Texturing was achieved by chucking a 4" piece of round wood rasp into a drill and dragging it round the port. This achieved fine grooving, suitable for boundary layer energisation, and variable boundary layer effect and providing scores thin enough to spread fuel droplets by capilliary action. One drop of alcohol in the middle of the outer port spreads half way up the walls! By using the rasp in reverse wrt to airflow I have hopefully achieved a texture with a cross section approximating |\|\|\|\|\ where airflow is right to left, which should provide more resistance to reverse flow that forward flow, and may encourage reflection of any reverse pulses back towards source. Also note, the turbulation grooves on the side of the boss area will not work in reverse flow situations.
The final touch to the intakes was using a 1/16 drill bit to put some shallow pits in the top of the port near the entrance. These should function as Helmholtz resonators in the ultrasonic range when high speed airflow is across them. This should in theory help break up large fuel droplets at large throttle openings.

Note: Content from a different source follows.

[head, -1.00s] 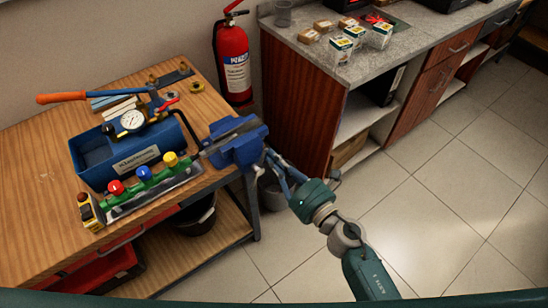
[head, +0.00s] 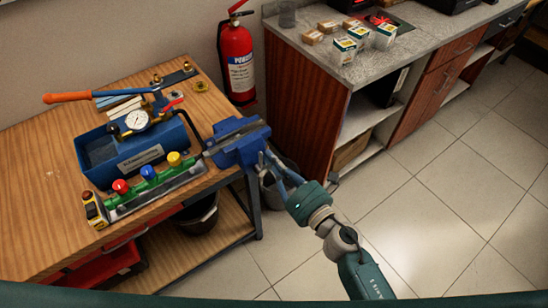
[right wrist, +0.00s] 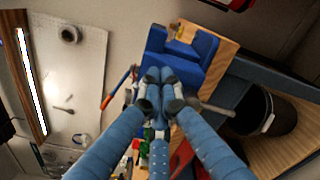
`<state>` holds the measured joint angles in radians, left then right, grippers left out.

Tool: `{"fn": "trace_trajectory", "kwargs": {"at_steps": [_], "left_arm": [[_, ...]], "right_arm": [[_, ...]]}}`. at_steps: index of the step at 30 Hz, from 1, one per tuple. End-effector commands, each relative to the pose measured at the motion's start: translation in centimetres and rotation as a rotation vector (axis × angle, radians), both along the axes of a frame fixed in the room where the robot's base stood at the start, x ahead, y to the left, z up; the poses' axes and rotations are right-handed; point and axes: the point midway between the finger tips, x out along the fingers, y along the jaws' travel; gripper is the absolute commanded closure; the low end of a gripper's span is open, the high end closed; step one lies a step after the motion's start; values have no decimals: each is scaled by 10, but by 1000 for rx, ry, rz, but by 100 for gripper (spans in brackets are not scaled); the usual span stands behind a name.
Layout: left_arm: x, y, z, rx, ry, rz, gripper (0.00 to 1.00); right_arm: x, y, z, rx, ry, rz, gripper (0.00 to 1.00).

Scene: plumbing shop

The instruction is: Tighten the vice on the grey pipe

As the top of the port is at the SSR of the intake piping, I was hoping also to put some in the bottom of the port where air would initially be moving faster, but the angle of the port made it unpossible for me to get the holes in at anything close to the 90* angle they need to work right.
On the to do list:
Clean valves, groove top of intakes, bottom of exhausts, (15% more flow) and polish and de-edge, round out face cut a little.
Copper plate intake ports (might need texture touching up again if it plates heavy)
Make SS port plates for exhaust, to round turn out of valve and restrict port to keep velocity higher, also add AR benefits.
...
...
...
Reassemble, install
There's another deep magic strange physics trick I'll be working in in the middle there, which if it works insanely well, may become proprietary, but most likely is just worth a couple of percent, so when the pudding is proved, I'll tell you about it, or leave you going insane trying to figure how I am getting 150mpg while I attempt to get some dough in my pocket for it. :D
When it's running I need an e-test pretty much straight away, but support mods, including a fuel heater will be going on the car to bring the full potential out after that.